L’expression « race ignoble » du docteur de Amorim révèle justement cette racine haineuse qui constitue la condition humaine, sans distinction de culture ni de couleur de peau. L’agissement et le nourrissage de ces organisations intramoïques ne se limitent non plus à la relation entre le parent majeur et son enfant, ils concernent l’humain en tant qu’il est constitué. Freud nous rappelle que les « impulsions primitives, sauvages ou mauvaises de l'humanité n'ont disparu chez aucun individu, (…) elles continuent, au contraire, à exister, quoique refoulées dans l’inconscient »[10].
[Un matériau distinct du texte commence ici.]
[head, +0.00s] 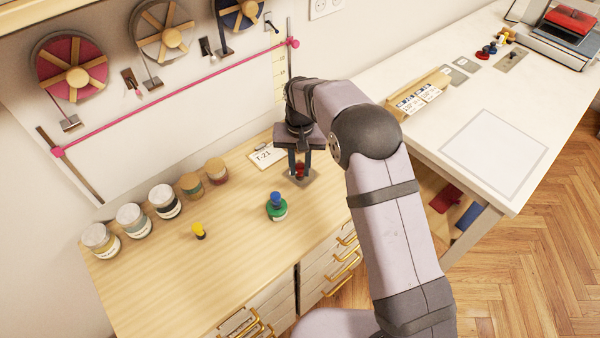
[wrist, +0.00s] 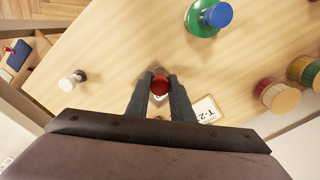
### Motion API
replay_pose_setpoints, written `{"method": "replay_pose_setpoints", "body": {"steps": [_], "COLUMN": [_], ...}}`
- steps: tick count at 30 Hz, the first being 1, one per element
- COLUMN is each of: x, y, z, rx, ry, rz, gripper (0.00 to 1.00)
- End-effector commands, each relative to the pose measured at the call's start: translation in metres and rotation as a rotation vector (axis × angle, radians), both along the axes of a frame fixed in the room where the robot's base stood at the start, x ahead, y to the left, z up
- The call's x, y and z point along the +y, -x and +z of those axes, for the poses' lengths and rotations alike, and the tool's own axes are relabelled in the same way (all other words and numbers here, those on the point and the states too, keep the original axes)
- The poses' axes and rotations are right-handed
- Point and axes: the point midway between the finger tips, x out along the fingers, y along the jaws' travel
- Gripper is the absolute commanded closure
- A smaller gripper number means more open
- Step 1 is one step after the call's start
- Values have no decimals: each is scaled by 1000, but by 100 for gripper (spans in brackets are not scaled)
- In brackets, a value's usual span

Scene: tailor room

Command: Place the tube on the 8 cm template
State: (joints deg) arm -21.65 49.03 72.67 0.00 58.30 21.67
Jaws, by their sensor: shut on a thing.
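My gripper (head: 300,172) is low over the wooden worktop, at its right part. Its fingers are closed around a small round red-topped piece (head: 300,169). The piece also shows between the fingertips in the wrist view (wrist: 160,84), with something pale just below it. A small darker square patch (head: 291,184) lies around its foot in the head view; I cannot tell whether the piece touches the top. No size marking is readable, so I cannot tell which thing is the 8 cm template, nor whether the red piece is the tube.
A green-based, blue-topped piece (head: 277,207) and a yellow peg (head: 199,231) stand left of my gripper. A T-21 card (head: 267,155) and several jars (head: 163,201) are behind. A pale peg (wrist: 72,80) stands near an edge. The white table (head: 440,140) is at right.

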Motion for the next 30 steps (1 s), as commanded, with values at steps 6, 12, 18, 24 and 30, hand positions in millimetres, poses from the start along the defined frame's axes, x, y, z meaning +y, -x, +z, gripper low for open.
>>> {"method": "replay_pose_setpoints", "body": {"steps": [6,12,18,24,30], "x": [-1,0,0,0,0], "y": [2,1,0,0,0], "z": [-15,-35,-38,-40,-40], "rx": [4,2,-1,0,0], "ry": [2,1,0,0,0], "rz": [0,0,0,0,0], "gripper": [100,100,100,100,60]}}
[1] Freud, S. (1927). « Avenir d’une illusion », in Œuvres Complètes, Vol XVIII, Paris, PUF, 1994, p.147.
[2] Freud, S. (1930). Malaise dans la civilisation, Paris, Payot & Rivages, 2010, p.83.
[3] Freud, S. (1915). « Zeitgemäßes über Krieg und Tod » in Gesammelte Werke. Starferla. http://staferla.free.fr/Freud/FREUD%20Gesammelte%20Werke.pdf, p. 1203.
[4] Freud, S. (1915). « Considérations actuelles sur la guerre et sur la mort ». in Essais de psychanalyse, Paris, Payot&Rivages, 2001, p.23.
[5] Ibid., p.23.
[6] Ibid., p.24.
[7] Freud, S. (1915). « Zeitgemäßes über Krieg und Tod » in Gesammelte Werke. Starferla. http://staferla.free.fr/Freud/FREUD%20Gesammelte%20Werke.pdf, p.841.
[8] Freud, S. (1930). Malaise dans la civilisation, Paris, Payot & Rivages, 2010, p.326.
[9] Freud, S. (1926). Inhibition, symptôme et angoisse, Paris, Presses Universitaire Françaises, 1978, p. 89.
[10] Freud, S. (1914). « Lettre à F. van Eeden », in Œuvres complètes, Paris, PUF, Vol. XIII, 2021, p.124.